The primary criticism is that direct comparisons are fundamentally flawed. If the dotcom bubble was inflated by internet hype, the businesses now commanding high valuations are benefiting from an environment in which the internet is delivering on its promise. There are more internet users, faster connections, more mobile devices and better e-commerce.
And then the VC industry itself is arguably wiser. According to Preqin, in 2000, a total of 463 funds raised $77 billion. So far this year, $38 billion has gone into 220 funds. Fewer funds are backing start-ups that tend to be less capital-intensive than before. The lower cost of starting a business - and the increased capacity to do it from anywhere in the world - has also opened the door to more angel investors.

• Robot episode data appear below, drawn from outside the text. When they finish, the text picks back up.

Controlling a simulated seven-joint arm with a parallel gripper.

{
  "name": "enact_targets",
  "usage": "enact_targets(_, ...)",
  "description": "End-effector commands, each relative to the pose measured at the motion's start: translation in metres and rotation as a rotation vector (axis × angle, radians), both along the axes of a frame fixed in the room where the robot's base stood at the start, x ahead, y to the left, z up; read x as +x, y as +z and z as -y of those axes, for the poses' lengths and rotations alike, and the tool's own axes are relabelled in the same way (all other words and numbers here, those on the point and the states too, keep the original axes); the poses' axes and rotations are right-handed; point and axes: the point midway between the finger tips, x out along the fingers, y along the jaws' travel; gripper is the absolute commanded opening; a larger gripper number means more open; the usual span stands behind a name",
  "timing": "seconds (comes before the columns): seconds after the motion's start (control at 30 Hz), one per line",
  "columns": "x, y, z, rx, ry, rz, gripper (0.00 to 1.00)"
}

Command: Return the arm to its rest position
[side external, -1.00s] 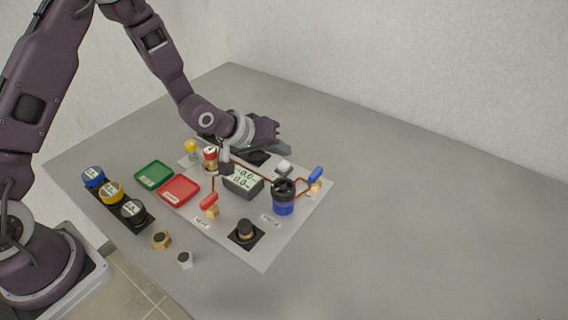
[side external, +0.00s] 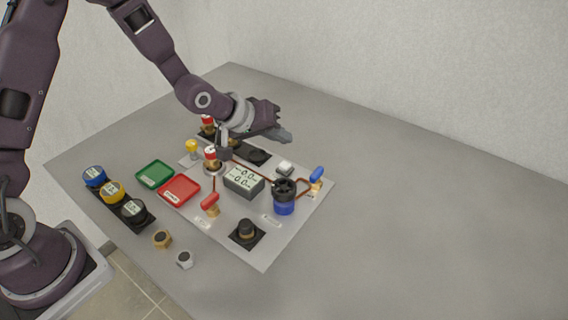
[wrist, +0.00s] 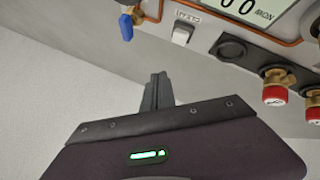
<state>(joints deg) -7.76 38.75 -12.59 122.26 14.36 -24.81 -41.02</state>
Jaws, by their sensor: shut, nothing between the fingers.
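My gripper (side external: 223,154) is shut and empty. My arm reaches in from the upper left, bent down at the wrist.
The panel carries a display box (side external: 243,182), a blue-black pump (side external: 284,197), a red-handled valve (side external: 210,204) and a blue-handled valve (side external: 317,174). Another red-capped fitting (side external: 208,122) stands behind. Green (side external: 155,174) and red (side external: 179,189) trays lie left. The table's right side is clear.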

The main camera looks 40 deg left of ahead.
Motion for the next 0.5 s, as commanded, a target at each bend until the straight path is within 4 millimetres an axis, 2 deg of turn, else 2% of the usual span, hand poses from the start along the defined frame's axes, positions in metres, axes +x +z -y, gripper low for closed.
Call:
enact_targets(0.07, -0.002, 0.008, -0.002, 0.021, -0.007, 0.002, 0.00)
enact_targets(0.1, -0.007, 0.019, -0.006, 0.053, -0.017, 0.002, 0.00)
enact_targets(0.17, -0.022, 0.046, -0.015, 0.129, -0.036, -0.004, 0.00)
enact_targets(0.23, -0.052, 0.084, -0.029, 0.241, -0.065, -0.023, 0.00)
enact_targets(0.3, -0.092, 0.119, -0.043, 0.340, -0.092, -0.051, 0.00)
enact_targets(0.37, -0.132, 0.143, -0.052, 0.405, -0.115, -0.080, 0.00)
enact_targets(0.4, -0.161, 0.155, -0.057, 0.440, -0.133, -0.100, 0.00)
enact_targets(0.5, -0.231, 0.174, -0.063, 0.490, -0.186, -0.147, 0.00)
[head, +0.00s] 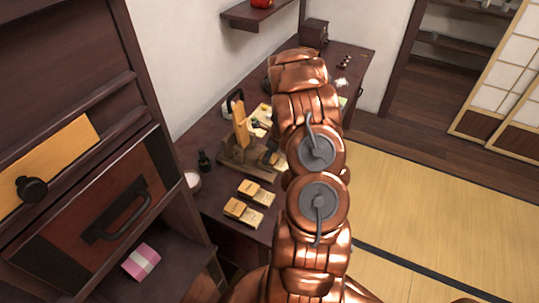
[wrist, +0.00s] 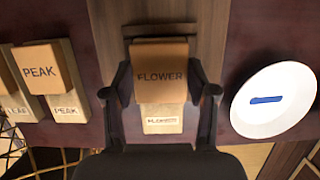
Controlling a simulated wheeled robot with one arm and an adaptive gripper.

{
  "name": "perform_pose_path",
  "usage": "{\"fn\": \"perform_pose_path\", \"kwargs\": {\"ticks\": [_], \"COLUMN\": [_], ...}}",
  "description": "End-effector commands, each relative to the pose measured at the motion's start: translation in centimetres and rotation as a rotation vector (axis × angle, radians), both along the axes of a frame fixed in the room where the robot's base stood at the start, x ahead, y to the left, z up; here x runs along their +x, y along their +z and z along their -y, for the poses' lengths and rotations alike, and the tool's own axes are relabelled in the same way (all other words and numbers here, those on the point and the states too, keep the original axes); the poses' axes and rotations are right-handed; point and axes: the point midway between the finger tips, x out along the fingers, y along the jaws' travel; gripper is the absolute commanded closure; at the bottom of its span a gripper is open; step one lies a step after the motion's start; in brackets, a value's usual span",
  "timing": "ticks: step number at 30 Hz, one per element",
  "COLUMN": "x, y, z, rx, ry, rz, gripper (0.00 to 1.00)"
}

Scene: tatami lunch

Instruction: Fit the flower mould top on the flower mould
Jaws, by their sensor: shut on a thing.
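The flower mould top (wrist: 160,77), a tan wooden block lettered FLOWER, is between the fingers of my gripper (wrist: 160,97) in the wrist view. My gripper is shut on it, one dark finger at each side. The flower mould (wrist: 162,123), a paler block with a small label, shows below the top's near edge; the rest is hidden under the top. I cannot tell whether the top touches the mould or hangs just above it. In the head view my arm covers much of this spot.
A PEAK mould (wrist: 45,75) and part of another stand to the left in the wrist view. A white plate (wrist: 275,102) with a blue mark lies to the right. A wooden stand (head: 240,127) with an upright board rises from the dark desk, near a small dark bottle (head: 204,160).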

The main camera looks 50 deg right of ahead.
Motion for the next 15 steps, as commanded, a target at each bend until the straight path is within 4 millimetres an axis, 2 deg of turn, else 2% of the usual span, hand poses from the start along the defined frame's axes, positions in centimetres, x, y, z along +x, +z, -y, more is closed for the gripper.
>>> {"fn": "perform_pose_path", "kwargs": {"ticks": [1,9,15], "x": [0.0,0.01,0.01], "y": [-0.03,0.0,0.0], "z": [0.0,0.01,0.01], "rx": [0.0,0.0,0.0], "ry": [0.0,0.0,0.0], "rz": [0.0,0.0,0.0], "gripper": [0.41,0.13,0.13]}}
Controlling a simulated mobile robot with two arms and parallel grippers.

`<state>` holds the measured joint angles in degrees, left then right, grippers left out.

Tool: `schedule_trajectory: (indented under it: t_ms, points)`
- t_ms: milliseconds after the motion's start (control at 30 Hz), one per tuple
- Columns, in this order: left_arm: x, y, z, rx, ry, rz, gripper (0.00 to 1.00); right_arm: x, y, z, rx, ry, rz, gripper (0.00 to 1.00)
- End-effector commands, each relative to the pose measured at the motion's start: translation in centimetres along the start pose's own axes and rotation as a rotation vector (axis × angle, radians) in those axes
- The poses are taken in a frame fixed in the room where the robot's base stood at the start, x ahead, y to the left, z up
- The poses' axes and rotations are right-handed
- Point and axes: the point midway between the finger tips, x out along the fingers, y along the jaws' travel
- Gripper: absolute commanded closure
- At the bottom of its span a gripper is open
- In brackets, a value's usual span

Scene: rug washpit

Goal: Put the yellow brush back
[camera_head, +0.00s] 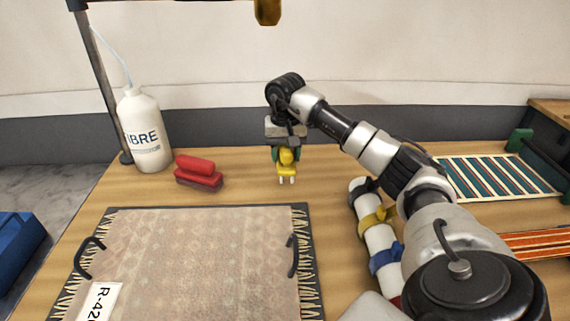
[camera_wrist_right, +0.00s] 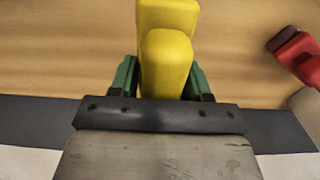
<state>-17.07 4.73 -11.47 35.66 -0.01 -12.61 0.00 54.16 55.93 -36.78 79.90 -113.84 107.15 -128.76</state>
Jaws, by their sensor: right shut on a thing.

Certain companies are spending longer building scale under private ownership. Scott Kupor, managing partner with Andreessen Horowitz, told the AVCJ Forum there are two major trends at work in this context: the significant entry of new players into the private capital markets; and the fact that 90% of the largest venture capital rounds in history have happened in the last five years. Public market players feature ever more prominently in these.
China-focused VCs would add that their investments are still on steroids thanks to the combination of a rising middle class and the disruption effect of the mobile economy. Only half of the country's 600 million internet users are currently online shoppers. The converts will increasingly buy via mobile devices.
"It is only a bubble if everyone is chasing the same trend, and I think as an industry we are staying ahead of the curve," Thomas Tsao, managing partner at Gobi Partners, told the forum.
China VC fundraising stands at $6.4 billion so far this year, the most since 2011. The surge is driven by an uptick in exits in recent years as US IPOs resumed for Chinese companies and the likes of Baidu, Alibaba Group and Tencent Holdings went on the acquisition trail.
It is a similar story globally, with LP sentiment buoyed by improving returns. Preqin data on VC performance show a spike in performance for funds from the 2007-2010 vintages. Median IRR for the 2010 vintage is 14.5%; between 2000 and 2006, no vintage surpassed 5%.
This is all very encouraging but it does not remove the bubble debate, merely put it in a proper context.
Valuations have spiraled upwards and - from a China perspective - when VCs talk about not having time to conduct as much due diligence as they would like and companies receiving funding that don't deserve it (both issues came up at the AVCJ Forum), you don't expect them to stay there. But at the same time, predictions of a brutal, dotcom bubble-style fallout might be wide of the mark.